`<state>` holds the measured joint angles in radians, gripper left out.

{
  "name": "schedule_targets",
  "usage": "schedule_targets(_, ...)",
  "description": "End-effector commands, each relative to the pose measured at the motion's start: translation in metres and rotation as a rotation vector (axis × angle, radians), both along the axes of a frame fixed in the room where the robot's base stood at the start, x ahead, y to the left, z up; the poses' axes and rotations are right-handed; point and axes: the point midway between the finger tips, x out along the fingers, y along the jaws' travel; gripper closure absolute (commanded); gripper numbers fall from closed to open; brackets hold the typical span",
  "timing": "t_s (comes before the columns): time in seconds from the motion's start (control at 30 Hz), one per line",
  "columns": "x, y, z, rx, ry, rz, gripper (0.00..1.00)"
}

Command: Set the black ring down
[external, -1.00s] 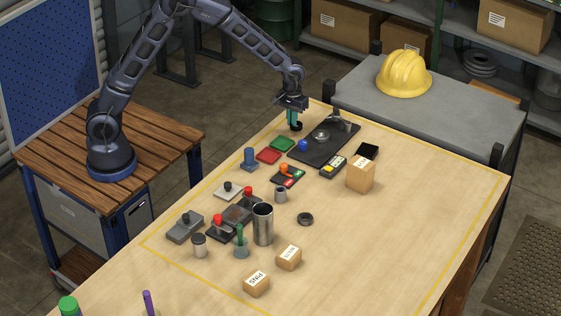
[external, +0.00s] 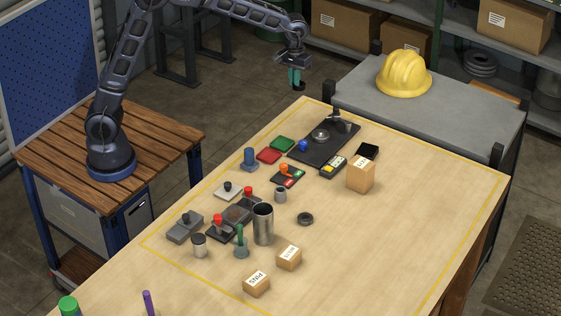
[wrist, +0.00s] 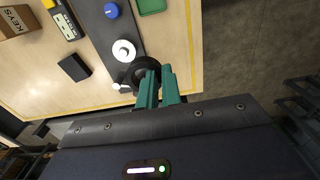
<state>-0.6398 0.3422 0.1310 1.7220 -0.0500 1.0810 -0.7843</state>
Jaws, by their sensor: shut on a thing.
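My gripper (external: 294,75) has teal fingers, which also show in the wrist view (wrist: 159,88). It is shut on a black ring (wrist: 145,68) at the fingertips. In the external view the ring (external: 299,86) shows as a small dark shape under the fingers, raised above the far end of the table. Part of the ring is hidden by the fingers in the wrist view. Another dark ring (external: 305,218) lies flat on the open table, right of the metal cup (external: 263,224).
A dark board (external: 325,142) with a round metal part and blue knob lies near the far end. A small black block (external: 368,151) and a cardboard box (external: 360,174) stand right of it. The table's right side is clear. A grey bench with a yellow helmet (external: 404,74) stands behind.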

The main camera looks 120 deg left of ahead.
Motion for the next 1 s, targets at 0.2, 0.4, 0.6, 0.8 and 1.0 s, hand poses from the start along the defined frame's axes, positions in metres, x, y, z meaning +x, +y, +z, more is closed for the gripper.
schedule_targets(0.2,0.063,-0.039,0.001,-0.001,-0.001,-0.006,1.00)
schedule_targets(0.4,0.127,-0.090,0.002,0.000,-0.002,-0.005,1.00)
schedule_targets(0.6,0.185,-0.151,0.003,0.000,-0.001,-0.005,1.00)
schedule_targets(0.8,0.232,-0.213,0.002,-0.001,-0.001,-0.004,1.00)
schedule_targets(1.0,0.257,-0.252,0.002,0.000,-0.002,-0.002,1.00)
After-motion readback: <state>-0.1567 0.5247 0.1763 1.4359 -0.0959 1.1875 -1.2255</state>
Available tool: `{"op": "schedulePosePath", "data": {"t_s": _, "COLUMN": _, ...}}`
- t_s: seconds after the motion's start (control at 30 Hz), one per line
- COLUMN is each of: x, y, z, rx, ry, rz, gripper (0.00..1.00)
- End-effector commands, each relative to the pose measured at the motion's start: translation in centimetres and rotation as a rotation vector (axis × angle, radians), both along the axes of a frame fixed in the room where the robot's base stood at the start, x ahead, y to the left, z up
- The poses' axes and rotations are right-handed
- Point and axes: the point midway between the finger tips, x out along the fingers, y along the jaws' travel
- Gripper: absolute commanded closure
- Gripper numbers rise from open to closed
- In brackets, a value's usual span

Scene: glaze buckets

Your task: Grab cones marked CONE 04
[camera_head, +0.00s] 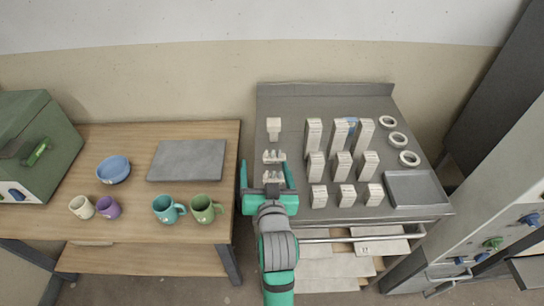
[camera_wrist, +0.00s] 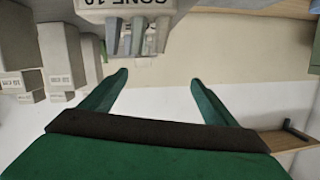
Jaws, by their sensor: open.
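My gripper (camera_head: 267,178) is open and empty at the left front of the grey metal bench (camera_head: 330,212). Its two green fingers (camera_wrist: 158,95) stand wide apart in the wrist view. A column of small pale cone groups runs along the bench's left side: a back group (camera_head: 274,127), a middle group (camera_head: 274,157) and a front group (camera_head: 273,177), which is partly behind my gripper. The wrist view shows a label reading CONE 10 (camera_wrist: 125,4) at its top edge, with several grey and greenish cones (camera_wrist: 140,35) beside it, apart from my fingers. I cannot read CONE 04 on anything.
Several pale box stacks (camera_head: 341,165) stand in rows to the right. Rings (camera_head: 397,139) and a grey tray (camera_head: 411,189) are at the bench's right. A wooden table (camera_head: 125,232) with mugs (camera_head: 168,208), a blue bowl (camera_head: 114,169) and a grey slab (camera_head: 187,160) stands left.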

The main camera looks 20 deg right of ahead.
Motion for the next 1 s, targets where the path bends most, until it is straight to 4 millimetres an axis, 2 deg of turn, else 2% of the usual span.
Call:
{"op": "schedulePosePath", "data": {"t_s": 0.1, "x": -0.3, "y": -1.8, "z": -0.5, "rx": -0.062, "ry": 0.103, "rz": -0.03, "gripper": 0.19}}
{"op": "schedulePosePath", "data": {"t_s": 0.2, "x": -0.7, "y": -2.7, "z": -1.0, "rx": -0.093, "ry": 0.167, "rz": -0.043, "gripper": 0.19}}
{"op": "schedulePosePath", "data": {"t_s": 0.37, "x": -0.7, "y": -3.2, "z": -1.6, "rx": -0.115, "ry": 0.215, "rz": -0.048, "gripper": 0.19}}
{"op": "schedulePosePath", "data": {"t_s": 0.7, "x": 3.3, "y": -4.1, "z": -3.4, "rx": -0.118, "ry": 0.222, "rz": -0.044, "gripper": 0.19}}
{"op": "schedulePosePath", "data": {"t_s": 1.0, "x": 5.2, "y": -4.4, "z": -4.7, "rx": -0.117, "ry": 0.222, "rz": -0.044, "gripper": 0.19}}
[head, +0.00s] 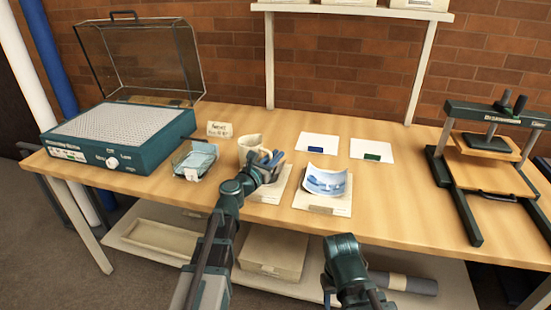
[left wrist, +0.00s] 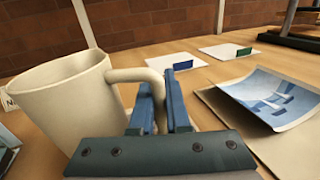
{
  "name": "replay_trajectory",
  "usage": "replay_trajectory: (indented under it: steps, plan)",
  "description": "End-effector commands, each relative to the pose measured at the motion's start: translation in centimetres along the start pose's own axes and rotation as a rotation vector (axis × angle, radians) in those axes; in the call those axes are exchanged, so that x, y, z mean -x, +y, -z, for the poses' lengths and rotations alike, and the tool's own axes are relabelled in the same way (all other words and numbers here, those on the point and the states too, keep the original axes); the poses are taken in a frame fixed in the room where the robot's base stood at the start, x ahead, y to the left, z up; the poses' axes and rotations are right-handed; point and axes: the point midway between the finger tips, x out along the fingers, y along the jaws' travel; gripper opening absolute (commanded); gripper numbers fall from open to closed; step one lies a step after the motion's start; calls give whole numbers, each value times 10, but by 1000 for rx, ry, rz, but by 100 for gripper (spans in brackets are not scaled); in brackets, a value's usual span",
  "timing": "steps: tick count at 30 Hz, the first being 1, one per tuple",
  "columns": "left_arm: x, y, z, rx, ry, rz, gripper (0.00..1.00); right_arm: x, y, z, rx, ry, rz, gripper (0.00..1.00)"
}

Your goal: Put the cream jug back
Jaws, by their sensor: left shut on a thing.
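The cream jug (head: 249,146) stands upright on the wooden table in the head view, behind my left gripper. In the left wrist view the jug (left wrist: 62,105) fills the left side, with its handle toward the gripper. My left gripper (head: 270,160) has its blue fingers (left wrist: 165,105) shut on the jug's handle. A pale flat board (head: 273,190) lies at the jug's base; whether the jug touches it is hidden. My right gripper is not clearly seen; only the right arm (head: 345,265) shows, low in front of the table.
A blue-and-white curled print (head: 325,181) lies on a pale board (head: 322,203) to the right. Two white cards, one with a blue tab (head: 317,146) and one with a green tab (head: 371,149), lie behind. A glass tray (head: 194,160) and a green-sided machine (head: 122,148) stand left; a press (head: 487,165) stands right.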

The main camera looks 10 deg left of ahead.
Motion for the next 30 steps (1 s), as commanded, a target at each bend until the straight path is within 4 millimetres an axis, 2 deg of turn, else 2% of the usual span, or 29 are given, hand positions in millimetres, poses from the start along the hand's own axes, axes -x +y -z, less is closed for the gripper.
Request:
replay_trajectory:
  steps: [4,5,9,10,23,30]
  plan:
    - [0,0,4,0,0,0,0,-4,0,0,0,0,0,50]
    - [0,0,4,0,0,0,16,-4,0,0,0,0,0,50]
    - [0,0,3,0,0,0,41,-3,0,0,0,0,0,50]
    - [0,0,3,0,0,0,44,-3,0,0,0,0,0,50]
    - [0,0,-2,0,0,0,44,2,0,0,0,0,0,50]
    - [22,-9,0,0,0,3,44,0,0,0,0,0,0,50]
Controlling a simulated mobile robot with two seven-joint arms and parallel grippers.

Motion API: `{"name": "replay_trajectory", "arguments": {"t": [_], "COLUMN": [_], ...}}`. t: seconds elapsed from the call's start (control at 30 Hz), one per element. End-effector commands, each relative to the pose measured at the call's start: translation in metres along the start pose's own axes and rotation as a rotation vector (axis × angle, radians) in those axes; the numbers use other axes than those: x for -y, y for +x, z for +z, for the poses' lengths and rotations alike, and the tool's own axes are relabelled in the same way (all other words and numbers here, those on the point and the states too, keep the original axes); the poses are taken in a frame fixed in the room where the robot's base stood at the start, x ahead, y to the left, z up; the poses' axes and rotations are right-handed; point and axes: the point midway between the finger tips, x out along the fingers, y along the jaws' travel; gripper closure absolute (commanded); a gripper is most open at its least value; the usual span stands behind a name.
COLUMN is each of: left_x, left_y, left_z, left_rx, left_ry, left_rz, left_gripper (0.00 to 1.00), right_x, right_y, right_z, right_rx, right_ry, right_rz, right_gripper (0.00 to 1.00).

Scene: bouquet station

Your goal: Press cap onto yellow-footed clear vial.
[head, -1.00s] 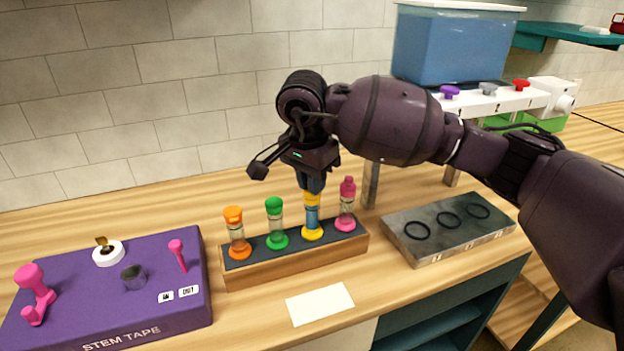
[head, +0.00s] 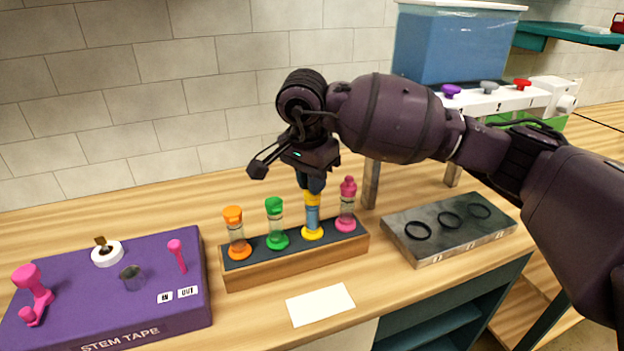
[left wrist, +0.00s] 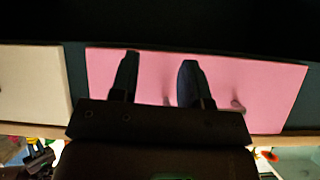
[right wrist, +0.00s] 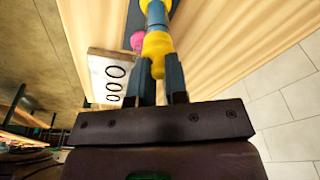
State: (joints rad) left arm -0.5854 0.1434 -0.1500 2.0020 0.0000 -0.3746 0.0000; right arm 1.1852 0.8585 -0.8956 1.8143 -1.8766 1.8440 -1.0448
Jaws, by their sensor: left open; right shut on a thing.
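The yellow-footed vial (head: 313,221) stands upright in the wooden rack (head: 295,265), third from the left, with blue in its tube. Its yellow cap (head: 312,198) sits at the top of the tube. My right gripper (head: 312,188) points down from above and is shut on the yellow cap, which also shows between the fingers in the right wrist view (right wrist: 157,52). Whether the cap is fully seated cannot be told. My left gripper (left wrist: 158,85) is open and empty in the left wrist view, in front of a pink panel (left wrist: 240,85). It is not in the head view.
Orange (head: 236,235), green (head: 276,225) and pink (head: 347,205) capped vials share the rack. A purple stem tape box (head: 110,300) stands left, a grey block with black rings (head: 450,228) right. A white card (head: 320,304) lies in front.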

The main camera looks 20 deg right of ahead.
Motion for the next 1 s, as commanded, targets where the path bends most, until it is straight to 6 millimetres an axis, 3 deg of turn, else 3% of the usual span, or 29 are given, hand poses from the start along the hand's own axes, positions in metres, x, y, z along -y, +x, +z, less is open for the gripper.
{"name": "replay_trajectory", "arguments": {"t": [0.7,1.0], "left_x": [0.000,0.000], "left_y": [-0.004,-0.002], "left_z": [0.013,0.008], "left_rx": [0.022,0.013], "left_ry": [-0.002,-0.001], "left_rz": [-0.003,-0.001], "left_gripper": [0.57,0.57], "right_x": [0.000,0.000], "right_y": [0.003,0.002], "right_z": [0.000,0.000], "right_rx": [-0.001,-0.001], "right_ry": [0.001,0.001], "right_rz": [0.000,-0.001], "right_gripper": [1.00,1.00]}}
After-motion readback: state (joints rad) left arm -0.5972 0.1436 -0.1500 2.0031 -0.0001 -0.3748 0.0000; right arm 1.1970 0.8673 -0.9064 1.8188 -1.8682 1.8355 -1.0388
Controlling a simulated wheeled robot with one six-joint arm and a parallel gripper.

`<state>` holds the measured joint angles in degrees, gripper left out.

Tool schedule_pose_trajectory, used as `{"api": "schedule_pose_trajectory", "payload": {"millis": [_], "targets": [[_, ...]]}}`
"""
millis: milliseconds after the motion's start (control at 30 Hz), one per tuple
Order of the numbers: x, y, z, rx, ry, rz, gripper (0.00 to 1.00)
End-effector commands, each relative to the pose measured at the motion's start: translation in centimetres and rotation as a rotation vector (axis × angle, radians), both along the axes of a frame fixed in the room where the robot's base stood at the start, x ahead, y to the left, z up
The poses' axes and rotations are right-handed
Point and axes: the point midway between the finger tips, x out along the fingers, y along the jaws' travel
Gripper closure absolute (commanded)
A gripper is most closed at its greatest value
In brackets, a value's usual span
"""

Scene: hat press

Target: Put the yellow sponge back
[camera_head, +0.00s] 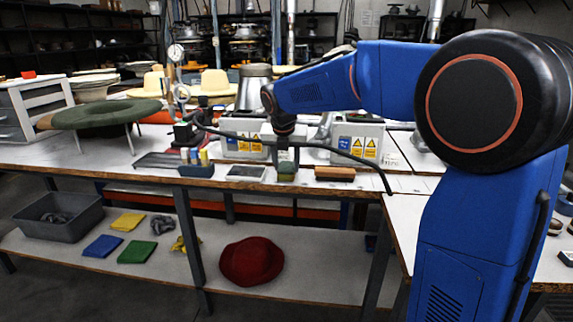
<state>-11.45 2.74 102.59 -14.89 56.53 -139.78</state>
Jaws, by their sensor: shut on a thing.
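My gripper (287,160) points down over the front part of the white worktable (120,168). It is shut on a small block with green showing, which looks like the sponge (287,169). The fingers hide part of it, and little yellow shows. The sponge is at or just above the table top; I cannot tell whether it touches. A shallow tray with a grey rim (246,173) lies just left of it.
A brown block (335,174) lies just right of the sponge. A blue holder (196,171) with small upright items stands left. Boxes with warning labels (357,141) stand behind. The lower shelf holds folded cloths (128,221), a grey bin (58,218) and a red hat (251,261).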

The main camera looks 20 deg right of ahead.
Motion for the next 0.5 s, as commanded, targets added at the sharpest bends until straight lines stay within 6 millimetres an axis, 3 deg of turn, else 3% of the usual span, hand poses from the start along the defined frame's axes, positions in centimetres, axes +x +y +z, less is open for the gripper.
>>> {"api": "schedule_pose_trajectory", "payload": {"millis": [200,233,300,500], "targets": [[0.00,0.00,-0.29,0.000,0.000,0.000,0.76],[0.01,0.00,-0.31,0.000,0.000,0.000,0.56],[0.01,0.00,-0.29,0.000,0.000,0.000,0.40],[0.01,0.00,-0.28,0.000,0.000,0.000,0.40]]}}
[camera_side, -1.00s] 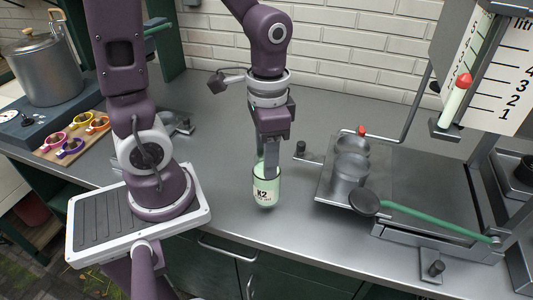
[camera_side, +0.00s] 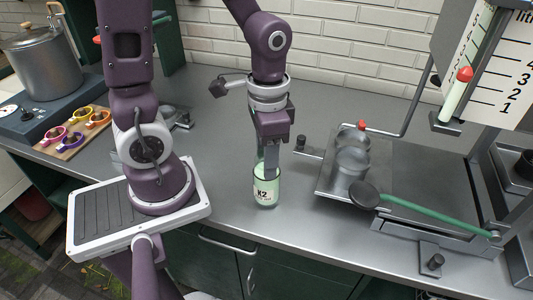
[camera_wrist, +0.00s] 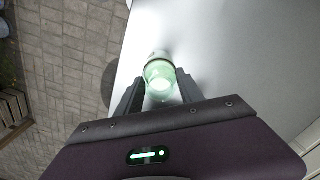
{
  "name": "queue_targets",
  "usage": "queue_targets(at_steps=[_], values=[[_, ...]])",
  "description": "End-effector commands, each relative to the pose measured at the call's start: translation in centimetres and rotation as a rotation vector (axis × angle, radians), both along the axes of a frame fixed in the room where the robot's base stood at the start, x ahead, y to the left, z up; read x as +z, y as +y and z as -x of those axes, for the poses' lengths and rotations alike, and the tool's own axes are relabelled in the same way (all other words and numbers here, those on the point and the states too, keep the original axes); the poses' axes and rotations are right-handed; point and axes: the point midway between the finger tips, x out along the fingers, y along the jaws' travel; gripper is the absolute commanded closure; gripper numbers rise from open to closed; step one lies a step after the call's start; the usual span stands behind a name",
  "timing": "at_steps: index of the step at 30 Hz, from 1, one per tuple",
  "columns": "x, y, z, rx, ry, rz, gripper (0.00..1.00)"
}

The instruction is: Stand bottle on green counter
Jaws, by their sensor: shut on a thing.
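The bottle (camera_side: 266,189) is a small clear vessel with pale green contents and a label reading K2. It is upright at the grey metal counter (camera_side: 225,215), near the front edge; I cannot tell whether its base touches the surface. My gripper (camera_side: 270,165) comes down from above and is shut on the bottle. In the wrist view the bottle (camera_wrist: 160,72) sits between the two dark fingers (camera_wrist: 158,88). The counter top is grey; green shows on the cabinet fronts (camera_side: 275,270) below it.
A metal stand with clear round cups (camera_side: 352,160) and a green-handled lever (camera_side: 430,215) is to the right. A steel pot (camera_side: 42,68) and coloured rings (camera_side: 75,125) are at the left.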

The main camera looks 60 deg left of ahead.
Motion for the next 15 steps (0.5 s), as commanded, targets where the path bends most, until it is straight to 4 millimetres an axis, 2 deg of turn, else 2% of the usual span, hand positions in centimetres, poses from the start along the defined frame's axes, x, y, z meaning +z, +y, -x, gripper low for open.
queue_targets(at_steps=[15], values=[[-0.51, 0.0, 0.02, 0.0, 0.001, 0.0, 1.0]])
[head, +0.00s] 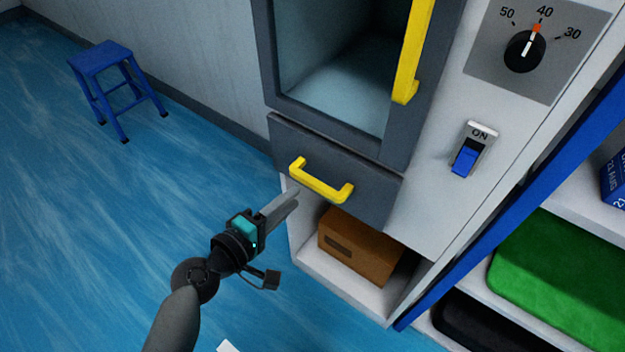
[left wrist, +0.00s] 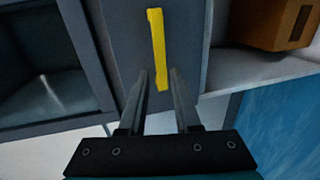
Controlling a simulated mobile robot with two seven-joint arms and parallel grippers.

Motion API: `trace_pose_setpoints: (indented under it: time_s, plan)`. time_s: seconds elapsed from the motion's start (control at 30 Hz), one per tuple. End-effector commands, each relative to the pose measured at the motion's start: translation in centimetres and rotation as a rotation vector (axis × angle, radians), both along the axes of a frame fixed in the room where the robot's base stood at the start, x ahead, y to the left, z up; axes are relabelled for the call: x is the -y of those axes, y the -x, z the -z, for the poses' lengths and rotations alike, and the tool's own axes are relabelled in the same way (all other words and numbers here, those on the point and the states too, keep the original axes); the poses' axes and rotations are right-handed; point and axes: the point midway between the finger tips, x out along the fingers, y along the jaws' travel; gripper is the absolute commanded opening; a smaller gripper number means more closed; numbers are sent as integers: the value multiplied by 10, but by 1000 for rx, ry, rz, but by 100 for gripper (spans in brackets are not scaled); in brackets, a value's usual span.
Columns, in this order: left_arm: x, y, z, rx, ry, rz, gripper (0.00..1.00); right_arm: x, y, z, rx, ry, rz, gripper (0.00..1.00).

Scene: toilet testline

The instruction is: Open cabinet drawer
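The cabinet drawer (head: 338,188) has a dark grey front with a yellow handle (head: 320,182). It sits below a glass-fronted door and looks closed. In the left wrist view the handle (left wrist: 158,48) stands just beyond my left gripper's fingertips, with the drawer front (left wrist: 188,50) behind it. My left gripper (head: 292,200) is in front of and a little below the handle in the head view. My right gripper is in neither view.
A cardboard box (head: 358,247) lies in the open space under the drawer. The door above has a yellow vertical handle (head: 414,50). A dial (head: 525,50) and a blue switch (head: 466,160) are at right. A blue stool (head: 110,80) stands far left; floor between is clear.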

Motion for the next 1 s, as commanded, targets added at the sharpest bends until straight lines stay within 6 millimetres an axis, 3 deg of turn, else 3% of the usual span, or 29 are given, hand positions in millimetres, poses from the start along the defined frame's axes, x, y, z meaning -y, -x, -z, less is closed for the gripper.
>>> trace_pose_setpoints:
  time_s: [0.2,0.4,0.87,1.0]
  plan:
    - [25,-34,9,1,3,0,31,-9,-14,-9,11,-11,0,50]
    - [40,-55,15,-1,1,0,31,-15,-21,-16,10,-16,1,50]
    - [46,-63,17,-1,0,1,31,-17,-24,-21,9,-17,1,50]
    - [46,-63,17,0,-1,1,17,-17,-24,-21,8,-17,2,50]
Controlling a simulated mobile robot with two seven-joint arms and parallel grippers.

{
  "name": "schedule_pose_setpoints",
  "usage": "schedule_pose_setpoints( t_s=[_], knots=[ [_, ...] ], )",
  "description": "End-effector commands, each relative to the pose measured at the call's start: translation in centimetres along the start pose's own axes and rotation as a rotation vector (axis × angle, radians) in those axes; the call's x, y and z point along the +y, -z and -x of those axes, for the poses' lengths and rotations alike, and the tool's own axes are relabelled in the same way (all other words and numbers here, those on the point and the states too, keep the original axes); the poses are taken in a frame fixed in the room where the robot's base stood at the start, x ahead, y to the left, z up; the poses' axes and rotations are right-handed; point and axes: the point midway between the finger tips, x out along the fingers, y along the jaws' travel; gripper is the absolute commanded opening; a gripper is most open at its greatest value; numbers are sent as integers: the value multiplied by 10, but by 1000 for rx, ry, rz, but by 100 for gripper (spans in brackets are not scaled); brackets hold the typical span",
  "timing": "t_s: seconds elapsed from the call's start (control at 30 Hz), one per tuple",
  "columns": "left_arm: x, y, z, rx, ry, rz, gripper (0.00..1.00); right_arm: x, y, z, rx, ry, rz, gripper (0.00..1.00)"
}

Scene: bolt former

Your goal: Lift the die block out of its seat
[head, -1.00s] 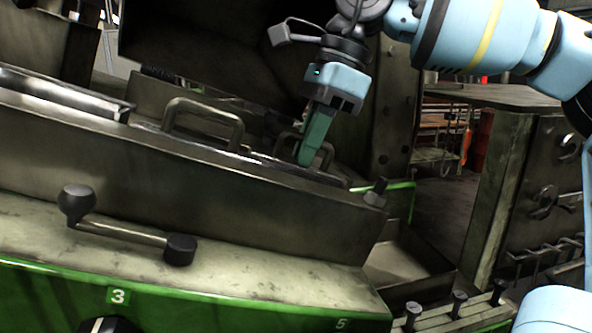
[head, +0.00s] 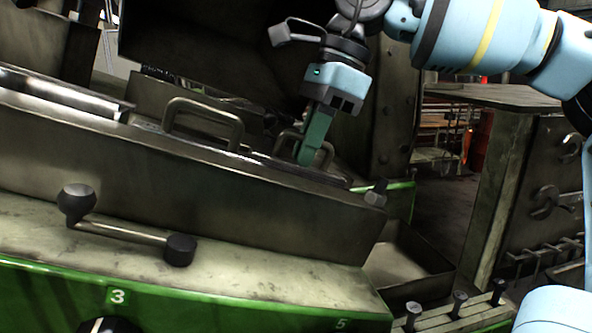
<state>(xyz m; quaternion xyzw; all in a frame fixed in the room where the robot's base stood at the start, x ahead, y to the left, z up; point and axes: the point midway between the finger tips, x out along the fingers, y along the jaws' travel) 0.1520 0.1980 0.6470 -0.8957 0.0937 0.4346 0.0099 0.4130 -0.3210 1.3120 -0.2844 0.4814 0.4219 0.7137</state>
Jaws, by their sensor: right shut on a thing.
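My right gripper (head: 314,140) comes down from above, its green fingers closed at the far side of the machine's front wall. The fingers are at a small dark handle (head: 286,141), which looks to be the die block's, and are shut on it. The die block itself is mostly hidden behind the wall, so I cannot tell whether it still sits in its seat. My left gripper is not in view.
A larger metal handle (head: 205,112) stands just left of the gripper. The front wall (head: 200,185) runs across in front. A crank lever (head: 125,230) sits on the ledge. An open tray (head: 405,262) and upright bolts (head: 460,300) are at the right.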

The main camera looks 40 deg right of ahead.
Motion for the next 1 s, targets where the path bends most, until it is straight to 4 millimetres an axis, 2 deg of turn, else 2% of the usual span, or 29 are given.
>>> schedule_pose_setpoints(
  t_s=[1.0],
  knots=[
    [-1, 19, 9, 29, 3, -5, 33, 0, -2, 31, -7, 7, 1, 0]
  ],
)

Work instructions. Which lines in the records above contain the string "angles"? Copy each one.

Output below.
`<state>` holds the measured joint angles in radians, gripper left out.
`<state>` holds the measured joint angles in degrees, gripper left out.

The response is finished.